Hay otros textos hoscos, ásperos,  cuyos renglones, púas o flechas de ballesta, desgarran, abren cicatrices y escarban en abatidos recuerdos.

De estos últimos nos adjudicamos,  inclinados al tálamo  en el que intentamos conciliar los desvaríos del sueño, la antología poética “No vendrá el diluvio tras nosotros”, versos que  Joseph Brodsky comenzó en Leningrado (San Petersburgo) y concluyó, ya exilado, en los Estados Unidos, cuando las fibras de su corazón comenzaba  a deshacerse.

En esos poemas se presiente la mano del campesino de la  heredad de abedules que el poeta jamás pudo moldear o sembrar.
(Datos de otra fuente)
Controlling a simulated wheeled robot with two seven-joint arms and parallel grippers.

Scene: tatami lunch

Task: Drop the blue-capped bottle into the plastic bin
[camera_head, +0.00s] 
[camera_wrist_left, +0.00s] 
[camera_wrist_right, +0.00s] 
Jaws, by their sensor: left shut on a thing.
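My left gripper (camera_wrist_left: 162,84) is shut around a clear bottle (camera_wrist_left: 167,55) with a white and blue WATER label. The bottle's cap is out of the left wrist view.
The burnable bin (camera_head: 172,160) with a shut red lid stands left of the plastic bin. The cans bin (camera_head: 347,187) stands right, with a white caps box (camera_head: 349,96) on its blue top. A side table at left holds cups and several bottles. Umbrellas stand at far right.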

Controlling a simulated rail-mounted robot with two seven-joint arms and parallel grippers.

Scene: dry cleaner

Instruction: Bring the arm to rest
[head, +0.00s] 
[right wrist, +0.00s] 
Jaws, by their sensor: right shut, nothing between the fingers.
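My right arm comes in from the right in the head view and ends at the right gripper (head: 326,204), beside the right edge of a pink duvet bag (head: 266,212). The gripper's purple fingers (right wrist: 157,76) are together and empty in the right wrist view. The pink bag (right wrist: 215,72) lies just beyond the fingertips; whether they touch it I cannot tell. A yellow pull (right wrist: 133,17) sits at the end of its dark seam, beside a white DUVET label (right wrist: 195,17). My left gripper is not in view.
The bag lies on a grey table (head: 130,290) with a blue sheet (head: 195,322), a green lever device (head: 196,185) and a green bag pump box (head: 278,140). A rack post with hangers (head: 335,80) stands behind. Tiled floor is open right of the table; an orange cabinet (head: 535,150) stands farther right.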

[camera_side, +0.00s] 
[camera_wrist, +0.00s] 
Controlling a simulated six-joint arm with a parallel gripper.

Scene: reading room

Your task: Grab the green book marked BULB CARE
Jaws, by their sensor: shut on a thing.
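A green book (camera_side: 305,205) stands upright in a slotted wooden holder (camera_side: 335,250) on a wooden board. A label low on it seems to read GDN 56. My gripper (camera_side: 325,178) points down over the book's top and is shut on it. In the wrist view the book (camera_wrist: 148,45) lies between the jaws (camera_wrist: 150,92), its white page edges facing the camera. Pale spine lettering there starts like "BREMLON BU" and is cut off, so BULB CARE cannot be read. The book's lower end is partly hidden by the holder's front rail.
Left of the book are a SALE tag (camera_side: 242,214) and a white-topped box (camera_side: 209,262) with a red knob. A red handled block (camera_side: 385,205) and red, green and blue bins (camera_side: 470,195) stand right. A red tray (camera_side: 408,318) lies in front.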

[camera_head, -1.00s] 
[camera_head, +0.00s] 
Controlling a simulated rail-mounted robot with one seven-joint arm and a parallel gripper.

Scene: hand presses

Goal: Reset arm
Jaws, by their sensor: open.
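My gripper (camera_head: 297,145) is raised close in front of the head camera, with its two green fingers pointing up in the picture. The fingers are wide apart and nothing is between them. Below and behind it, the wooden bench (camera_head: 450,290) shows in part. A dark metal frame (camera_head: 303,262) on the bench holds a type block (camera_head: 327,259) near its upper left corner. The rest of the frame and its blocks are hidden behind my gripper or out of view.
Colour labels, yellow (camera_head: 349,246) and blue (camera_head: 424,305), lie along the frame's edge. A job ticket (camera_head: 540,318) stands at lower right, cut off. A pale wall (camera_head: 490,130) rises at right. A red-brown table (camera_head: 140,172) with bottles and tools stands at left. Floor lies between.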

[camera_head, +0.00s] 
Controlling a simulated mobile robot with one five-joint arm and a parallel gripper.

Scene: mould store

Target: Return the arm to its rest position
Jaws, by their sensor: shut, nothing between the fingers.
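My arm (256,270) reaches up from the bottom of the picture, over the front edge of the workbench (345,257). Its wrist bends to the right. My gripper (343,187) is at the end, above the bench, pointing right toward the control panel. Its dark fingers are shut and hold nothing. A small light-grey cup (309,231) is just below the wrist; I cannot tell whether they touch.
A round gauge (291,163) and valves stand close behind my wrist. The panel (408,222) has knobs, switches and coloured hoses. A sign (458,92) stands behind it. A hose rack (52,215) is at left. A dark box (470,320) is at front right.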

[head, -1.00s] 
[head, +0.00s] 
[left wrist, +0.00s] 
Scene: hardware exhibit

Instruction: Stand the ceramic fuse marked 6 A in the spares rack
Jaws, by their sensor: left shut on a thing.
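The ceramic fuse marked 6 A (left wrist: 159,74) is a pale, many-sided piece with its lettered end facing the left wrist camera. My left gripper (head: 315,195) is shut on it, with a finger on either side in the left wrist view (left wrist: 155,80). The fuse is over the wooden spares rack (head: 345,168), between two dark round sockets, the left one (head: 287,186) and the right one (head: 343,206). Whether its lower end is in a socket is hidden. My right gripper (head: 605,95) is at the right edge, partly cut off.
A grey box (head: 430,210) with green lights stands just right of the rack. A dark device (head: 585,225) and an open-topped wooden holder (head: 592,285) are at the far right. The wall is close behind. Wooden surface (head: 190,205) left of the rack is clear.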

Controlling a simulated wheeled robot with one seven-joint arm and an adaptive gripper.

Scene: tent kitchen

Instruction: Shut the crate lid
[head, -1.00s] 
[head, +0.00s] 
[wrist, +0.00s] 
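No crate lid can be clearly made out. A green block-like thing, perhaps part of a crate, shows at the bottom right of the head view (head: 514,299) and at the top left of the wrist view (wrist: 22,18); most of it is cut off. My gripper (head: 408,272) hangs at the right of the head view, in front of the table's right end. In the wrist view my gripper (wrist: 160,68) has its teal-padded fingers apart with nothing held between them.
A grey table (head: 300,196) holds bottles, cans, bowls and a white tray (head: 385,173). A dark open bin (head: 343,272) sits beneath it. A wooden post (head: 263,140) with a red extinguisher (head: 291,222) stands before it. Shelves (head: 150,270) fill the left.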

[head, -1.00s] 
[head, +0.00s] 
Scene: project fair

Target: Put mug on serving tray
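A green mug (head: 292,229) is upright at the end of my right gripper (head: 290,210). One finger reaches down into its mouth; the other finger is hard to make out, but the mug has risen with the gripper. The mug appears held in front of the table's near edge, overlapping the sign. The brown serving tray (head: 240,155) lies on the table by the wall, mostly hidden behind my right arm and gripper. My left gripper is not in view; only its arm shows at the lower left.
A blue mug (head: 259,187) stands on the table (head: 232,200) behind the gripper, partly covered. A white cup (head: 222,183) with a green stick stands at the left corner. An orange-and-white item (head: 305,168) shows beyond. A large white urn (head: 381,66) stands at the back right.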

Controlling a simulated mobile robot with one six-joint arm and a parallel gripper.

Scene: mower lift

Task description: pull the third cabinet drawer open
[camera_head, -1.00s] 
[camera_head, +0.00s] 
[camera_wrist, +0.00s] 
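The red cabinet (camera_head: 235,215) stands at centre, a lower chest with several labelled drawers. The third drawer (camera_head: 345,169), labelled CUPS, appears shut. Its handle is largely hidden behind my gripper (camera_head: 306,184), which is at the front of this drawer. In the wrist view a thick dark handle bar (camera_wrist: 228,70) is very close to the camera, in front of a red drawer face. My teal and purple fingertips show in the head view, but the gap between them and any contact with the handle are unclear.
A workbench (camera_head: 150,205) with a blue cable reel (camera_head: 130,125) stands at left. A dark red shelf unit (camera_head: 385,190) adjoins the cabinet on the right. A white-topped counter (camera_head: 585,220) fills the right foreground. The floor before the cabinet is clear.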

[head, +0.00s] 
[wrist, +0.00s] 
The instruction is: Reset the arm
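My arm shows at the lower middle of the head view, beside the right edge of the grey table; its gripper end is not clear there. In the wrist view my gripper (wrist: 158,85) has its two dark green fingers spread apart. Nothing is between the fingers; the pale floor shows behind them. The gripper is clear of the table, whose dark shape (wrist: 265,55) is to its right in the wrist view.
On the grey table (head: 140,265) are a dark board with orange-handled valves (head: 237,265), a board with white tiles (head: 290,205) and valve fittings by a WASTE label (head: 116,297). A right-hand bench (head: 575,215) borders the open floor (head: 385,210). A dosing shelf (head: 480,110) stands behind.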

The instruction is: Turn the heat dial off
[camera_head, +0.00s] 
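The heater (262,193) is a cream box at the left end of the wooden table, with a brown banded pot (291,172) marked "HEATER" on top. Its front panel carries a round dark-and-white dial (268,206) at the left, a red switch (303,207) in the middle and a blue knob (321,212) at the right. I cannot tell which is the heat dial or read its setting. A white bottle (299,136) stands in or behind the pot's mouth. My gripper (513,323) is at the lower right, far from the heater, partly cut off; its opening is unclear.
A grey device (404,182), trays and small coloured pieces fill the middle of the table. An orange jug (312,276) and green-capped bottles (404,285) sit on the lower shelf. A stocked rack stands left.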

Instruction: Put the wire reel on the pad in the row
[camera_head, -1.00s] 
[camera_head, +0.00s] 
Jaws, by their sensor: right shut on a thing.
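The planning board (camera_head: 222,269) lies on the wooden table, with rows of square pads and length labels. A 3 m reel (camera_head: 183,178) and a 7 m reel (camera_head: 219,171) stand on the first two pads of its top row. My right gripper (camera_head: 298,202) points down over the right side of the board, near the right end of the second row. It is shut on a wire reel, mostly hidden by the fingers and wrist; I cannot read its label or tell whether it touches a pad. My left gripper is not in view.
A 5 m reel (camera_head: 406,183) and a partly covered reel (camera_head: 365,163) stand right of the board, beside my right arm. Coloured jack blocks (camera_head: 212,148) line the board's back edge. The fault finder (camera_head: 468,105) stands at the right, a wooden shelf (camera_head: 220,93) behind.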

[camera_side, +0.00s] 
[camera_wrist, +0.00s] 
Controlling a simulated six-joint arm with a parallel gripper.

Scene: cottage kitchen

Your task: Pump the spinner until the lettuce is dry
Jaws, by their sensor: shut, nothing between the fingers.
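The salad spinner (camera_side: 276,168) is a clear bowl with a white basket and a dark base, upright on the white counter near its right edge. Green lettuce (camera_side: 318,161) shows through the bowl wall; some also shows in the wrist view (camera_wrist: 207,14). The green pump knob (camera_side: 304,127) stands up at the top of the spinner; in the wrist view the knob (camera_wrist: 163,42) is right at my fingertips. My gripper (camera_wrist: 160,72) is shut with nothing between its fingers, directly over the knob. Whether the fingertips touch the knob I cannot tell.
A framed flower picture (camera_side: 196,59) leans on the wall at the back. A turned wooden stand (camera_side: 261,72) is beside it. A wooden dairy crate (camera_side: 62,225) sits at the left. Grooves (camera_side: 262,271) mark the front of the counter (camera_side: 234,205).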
Brodsky bebió (y fumó) la vida a grandes sorbos, y  la misma, igual a la bruñida madrecita Rusia, se lo llevó de un zarpazo hacia  la “orilla  de miel congelada”, y  así pudo estar  cerca de la matrona que con  su pueblo - siempre en las desgracias - , amara en  sentido literario. Era la sublime Anna Ajmátova.

 Todos alguna vez, al compás de salmodias, hemos abrazado agazapados a hojaranzos, arces y noches blancas, la elegía a John Donne.

 Dormido el poeta del afecto  metafísico con la alucinación sagaz y las divagaciones envueltas en un caftán,  rapta a Brodsky.  Así lo señala Jan Sjacel:

“Los poetas no inventan los poemas / El poema está en alguna parte ahí detrás / Desde hace mucho tiempo está ahí / El poeta no hace sino descubrirlo”.

En otra vertiente, existen escritores enseñando esquinas y bifurcaciones en las trochas del resuello. Ejemplo: Adolfo Bioy Casares. Su obra es célebre, apreciada y,  aún así,  no leída. Los libros, igual a  la piel, se arrugan, pierden tesura y se vuelven cartón piedra.  Al pibe argentino le sucede eso, aunque no se lo merecía. El personaje más suyo, Morel, aún sigue en busca de una isla en algún lugar del Río de la Plata. Hay señales de que indaga la figura en el arrecife de su admirado  Edgar Allan Poe.

 Lo manifiesto, lector: leo y releo de manera durable sus “Historias de Amor”. En uno de sus aforismos señala: “El amor entre personas honestas raramente es inocente”. La frase es cercana al murmullo de un aleteo de cisnes amancebados y quizás uno de ellos herido. 

Con Casares – amigo duradero de Jorge Luis Borges - hay algo siempre al encuentro de un vientecillo libertino en cualquier mañana de un mes porteño: “La vida, sin sus jardines ajenos, tendría  otro aislamiento”, señalaba el ciego del barrio de Palermo. 

Son pequeños fragmentos breves en una caja de resonancia bajo la envoltura  de su fina ironía.

Iniciamos   estos párrafos con  Gyula Halász – Brassaï - , y finalizamos,  hasta que nos llamó el sueño romano,  con los versos de Rafael Alberti en “Lo que canté y dije de Picasso”.

“Pablo me dice: Estás mejor que nunca.

 Te pareces al Carlos  IV de Goya.

 El mismo  perfil, el pelo, algo rizado sobre el cuello y las orejas.

Una moneda pelucona… Un día te haré un retrato…

¿Cuándo?”.

Sin duda Alberti poseía rasgos  cristalinos  manados de un cuadro velazqueño untado con aceite de oliva andaluz.

Y es innegable: hay tantas Romas como queramos. Esta de ahora nos envolvió, al cobijo de la sorprendente  Estación Termini, en ternura  literaria.